It is well settled law that, as a general rule, proof of the occurrence of an accident does not raise the presumption of negligence (Bahr v. Lombard, Ayers & Co. (Court of Errors and Appeals), 53 N.J.L. 233; 21 A. 190), and that plaintiff must carry the burden of proving negligence as charged, for negligence is not presumed. McCombe v. Public Service Railway Co. (Court of Errors and Appeals), 95 N.J.L. 187, 189; 112 A. 255.
Of course, where all the facts and circumstances under which an accident occurs are disclosed by the proofs, and the question is whether, under the proofs as submitted, the conduct of the defendant is negligent, there is nothing left to inference, and the doctrine of res ipsa loquitur has no application.
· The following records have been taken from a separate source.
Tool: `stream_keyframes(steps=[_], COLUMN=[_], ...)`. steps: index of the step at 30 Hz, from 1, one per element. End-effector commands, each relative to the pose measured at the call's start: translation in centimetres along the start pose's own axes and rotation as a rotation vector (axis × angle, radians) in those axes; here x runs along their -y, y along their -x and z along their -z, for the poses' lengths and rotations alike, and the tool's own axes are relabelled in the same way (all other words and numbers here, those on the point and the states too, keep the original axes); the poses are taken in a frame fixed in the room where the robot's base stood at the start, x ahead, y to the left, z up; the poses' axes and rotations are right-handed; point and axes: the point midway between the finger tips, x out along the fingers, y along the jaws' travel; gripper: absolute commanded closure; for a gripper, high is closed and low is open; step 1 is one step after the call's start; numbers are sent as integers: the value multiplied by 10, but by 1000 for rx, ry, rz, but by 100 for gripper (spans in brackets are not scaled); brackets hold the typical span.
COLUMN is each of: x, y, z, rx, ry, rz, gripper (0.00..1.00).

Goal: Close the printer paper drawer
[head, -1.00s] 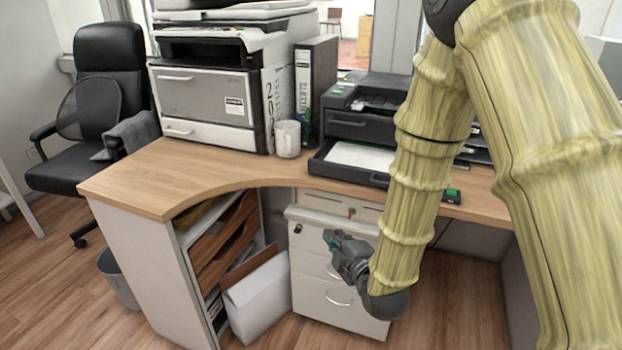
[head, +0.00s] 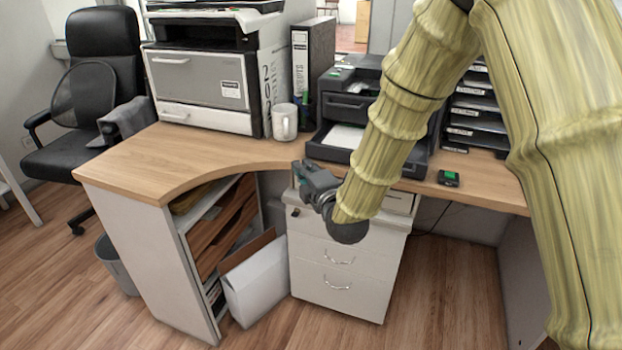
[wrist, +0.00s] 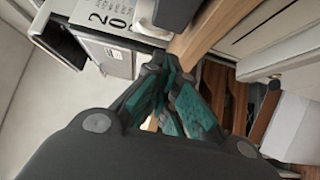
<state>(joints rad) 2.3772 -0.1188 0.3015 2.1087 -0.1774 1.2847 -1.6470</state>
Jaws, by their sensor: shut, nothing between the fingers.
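The small black printer (head: 352,106) stands on the desk, right of the mug and binder. Its paper drawer (head: 321,151) is pulled out toward the front, with white paper (head: 344,136) showing inside. My arm hides the drawer's right part. My gripper (head: 307,168) is shut and empty, close to the desk's front edge and in front of the drawer's left front corner; whether it touches cannot be told. In the wrist view, the shut teal-padded fingers (wrist: 168,72) point toward the desk edge. A dark corner above them may be the drawer.
A white mug (head: 284,121) and a binder (head: 312,62) stand left of the printer. A large copier (head: 205,85) is farther left. A small dark device (head: 448,178) lies at the right. A white drawer cabinet (head: 340,262) stands under the desk. The desk's left part is clear.

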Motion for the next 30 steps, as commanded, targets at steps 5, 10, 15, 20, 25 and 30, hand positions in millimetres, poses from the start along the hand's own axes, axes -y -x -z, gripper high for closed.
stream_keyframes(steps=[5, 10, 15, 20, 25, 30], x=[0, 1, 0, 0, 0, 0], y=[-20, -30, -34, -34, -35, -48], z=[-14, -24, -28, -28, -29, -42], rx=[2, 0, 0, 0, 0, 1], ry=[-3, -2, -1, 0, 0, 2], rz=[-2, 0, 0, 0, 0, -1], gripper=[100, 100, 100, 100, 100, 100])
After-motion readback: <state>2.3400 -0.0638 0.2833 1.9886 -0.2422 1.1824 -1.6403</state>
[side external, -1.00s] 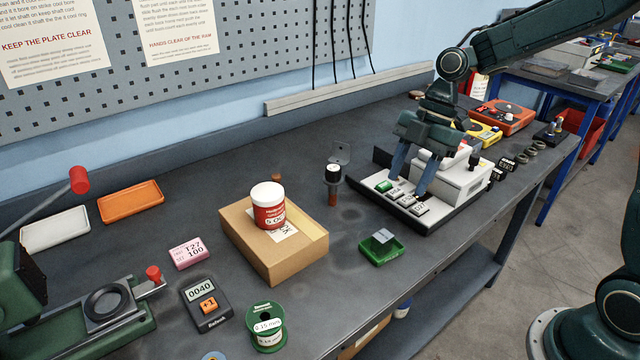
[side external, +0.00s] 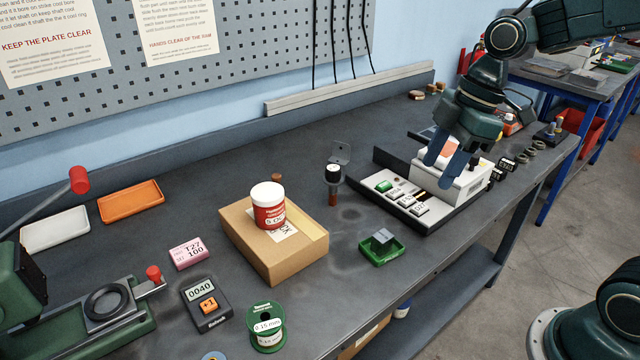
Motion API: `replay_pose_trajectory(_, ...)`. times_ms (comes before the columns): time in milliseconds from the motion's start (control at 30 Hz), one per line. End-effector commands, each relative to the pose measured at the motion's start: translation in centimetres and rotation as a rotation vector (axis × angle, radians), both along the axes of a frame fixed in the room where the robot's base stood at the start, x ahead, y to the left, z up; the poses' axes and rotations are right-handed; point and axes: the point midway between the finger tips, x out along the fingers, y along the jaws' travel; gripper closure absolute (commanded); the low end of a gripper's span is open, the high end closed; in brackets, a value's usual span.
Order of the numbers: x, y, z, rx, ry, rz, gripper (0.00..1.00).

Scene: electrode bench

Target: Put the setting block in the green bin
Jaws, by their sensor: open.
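The green bin (side external: 371,259) is a small shallow tray on the bench, right of the cardboard box. A grey block (side external: 383,238), which looks like the setting block, sits inside it and stands a little above the rim. My gripper (side external: 438,177) is open and empty, its two blue fingers pointing down over the white machine at the right. It is apart from the bin, up and to the right of it. The bin floor under the block is hidden.
The white machine (side external: 463,183) stands on a black tray with small keys and a green piece at its front. A cardboard box (side external: 290,258) carries a red-and-white jar (side external: 268,207). A dark post (side external: 333,185) stands between box and machine. Bare bench surrounds the bin.

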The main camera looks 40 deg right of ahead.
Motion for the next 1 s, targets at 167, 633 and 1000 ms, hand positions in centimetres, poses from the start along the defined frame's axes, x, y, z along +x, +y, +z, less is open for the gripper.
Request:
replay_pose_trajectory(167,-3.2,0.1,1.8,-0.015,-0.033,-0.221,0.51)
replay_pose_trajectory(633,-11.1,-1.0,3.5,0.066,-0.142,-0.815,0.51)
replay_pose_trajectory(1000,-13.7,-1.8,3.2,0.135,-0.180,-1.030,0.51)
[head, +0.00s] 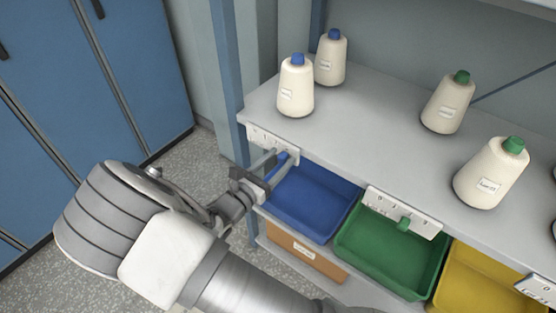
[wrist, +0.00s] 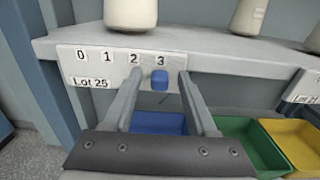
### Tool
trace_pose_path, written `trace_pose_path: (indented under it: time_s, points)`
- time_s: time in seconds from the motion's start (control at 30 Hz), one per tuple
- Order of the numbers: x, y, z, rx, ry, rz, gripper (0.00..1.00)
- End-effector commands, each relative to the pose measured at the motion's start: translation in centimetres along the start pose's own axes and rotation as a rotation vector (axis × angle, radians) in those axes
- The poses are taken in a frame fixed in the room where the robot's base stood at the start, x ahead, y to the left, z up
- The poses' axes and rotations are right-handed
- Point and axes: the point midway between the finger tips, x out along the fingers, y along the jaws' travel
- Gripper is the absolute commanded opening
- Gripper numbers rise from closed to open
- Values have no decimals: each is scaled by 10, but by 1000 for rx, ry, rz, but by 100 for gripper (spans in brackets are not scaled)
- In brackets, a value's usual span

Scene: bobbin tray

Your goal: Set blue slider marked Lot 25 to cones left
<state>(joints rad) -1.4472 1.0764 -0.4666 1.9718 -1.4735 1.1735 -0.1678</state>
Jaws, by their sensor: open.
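The white scale plate marked Lot 25 (wrist: 85,82) is on the shelf's front edge, with the numbers 0, 1, 2 and 3. Its blue slider (wrist: 159,79) sits under the 3, at the right end of the scale. My gripper (wrist: 159,84) is open, with one finger on each side of the slider; I cannot tell whether either finger touches it. In the head view my gripper (head: 279,166) is at the same plate (head: 262,140) and partly hides it. Two cream cones with blue tops, a front one (head: 295,90) and a rear one (head: 331,60), stand upright on the shelf above.
A blue bin (head: 315,205) is below the plate. A green bin (head: 390,258) and a yellow bin (head: 480,280) are to its right. A plate with a green slider (head: 404,223) is above the green bin. Green-topped cones (head: 448,105) stand further right. A blue post (head: 228,60) is at the left.

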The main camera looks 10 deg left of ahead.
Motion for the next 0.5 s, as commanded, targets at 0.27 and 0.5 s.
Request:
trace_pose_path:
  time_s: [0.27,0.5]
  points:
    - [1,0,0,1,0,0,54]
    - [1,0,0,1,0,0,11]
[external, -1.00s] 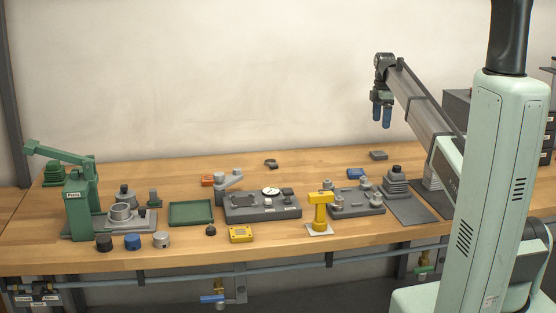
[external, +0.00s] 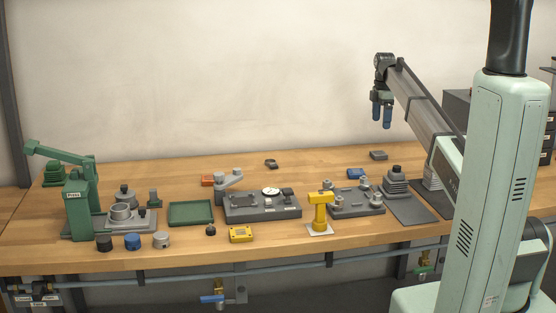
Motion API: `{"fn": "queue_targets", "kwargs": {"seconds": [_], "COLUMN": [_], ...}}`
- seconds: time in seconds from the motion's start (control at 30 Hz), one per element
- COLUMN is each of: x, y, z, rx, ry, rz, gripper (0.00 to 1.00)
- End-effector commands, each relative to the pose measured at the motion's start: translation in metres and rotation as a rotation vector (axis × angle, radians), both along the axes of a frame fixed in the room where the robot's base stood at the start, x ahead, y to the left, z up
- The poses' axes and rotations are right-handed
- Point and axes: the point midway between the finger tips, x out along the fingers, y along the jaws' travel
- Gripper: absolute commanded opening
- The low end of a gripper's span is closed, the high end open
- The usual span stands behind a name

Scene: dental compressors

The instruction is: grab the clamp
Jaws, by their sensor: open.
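A small dark ring-shaped piece (external: 271,163), which looks like the clamp, lies alone toward the back middle of the wooden bench; it is too small to make out in detail. My gripper (external: 381,118) has blue fingertips that point down. It is open and empty, high above the back right of the bench, to the right of the dark piece and well apart from it.
A grey fixture with a dial (external: 262,205) stands in front of the dark piece. A yellow T-shaped post (external: 320,211), a green tray (external: 190,213), a green press (external: 78,205) and a stepped grey block (external: 396,182) stand around.

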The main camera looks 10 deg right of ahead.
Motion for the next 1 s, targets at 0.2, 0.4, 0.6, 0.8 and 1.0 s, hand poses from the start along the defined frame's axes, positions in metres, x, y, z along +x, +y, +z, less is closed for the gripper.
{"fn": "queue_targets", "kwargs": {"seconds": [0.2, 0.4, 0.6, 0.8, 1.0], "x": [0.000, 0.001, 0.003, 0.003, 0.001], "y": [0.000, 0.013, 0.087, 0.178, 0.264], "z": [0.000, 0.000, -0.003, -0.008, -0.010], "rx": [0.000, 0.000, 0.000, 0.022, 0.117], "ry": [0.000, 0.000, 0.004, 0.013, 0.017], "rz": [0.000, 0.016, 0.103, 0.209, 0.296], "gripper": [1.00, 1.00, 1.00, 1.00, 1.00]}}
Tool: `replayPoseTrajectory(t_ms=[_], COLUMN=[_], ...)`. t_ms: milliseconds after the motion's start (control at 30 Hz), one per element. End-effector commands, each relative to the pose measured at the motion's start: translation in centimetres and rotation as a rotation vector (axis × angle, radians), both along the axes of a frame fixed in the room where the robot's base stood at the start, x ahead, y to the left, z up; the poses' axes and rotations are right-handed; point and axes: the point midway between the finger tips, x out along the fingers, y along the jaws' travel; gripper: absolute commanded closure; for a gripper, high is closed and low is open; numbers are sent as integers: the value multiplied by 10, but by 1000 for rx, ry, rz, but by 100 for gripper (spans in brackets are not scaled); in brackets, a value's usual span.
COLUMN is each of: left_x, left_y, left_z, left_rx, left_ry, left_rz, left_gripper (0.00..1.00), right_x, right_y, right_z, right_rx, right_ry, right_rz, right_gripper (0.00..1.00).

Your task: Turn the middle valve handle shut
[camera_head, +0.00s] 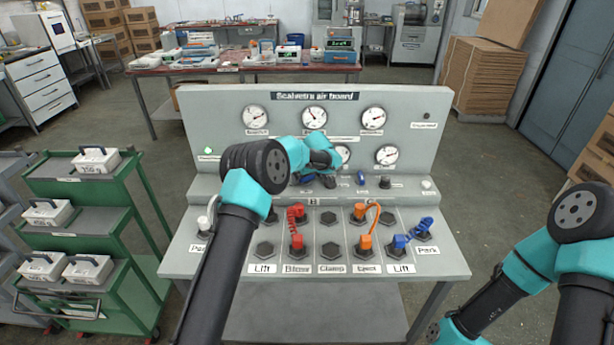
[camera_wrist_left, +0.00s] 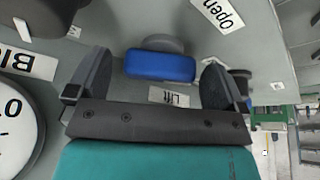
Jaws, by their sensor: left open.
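The grey air board (camera_head: 181,187) stands ahead, with a row of small valve handles on its ledge. My arm hides part of the row. In the left wrist view, my left gripper (camera_wrist_left: 157,76) is open, its fingers on either side of a blue valve handle (camera_wrist_left: 160,66) above a small "Lift" label (camera_wrist_left: 169,97). I cannot tell whether they touch it. My right gripper is out of view.
Round gauges (camera_head: 314,117) fill the upright panel. The sloping front holds black sockets, a red hose (camera_head: 296,226), an orange hose (camera_head: 366,227) and a blue coupling (camera_head: 412,233). A green cart (camera_head: 100,207) stands at left. An "Open" label (camera_wrist_left: 227,13) shows beyond the handle.

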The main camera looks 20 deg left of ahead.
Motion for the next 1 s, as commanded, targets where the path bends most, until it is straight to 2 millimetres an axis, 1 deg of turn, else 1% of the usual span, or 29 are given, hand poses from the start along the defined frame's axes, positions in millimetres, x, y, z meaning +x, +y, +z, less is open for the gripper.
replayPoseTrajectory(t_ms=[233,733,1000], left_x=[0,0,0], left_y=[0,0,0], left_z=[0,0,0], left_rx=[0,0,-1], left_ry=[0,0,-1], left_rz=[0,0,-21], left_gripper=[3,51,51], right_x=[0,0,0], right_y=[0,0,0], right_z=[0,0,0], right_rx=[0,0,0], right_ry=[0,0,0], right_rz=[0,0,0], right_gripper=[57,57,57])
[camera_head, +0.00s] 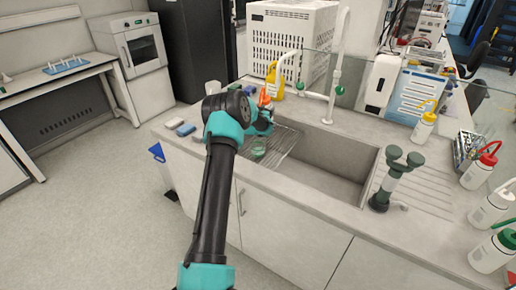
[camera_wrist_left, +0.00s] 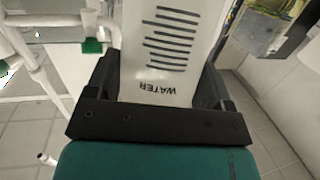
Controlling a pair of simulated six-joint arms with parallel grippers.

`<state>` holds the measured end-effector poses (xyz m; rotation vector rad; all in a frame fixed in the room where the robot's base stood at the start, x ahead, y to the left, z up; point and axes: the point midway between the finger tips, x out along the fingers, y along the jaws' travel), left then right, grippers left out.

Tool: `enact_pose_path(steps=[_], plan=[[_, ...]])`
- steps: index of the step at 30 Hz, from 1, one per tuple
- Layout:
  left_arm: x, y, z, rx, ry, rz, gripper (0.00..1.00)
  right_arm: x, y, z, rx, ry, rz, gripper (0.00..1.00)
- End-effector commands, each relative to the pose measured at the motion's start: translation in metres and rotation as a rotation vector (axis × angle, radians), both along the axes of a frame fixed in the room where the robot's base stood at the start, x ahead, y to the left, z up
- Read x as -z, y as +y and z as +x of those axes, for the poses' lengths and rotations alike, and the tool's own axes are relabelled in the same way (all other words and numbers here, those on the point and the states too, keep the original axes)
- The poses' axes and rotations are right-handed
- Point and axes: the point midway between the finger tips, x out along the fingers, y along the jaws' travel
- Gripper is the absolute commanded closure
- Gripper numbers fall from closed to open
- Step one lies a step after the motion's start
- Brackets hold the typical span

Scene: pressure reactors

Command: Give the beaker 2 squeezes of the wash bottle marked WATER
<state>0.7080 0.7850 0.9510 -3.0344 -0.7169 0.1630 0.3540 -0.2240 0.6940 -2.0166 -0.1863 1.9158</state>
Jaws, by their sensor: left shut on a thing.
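My left gripper (camera_head: 266,122) is over the back left part of the sink and is shut on a white wash bottle (camera_wrist_left: 172,50). The bottle has dark level lines and the word WATER, upside down in the left wrist view. In the head view my arm hides most of it; an orange tip shows just above the gripper, and I cannot tell if it belongs to this bottle. A small greenish glass beaker (camera_head: 258,148) stands on the wire rack just below the gripper, partly hidden by my arm. My right gripper is not in view.
The sink (camera_head: 325,155) is open to the right of the rack (camera_head: 283,142). A pale tap (camera_head: 335,80) stands behind it. A dark two-headed fixture (camera_head: 395,180) stands at its right. Several wash bottles, one red-capped (camera_head: 478,170), stand along the right counter. Sponges (camera_head: 185,129) lie left.

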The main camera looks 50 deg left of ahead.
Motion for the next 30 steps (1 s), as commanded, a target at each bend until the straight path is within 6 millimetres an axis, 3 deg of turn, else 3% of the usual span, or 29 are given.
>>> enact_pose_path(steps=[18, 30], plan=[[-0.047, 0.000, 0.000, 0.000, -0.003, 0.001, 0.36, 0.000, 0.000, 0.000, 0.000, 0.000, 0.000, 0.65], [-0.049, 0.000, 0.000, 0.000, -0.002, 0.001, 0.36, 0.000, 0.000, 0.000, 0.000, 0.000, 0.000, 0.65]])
Hochreutaner v. Pfenninger, 113 N.J.L. 317; 174 A. 513. Just as this stated principle of law sets forth the circumstances when the stated doctrine is not applicable just so is there an equally well established principle of law that sets forth the circumstances when the same doctrine is applicable. It is stated thus: "Where the thing [which caused the accident] is under the management of the defendant, or his servant, and the accident is such as in the ordinary course of things does not happen if those who have the management use proper care, it affords reasonable evidence, in the absence of explanation by the defendant, that the accident arose from the want of care." 1 Thomp. Negl., § 15; Smith v. Kirby (Court of Errors and Appeals), 115 N.J.L. 225; 178 A. 739; Cf. also, Mumma v. Easton and Amboy Railroad Co., 73 N.J.L. 653; 65 A. 208; Mannon v. Odd Fellows, &c., 97 N.J.L. 215; 116 A. 784.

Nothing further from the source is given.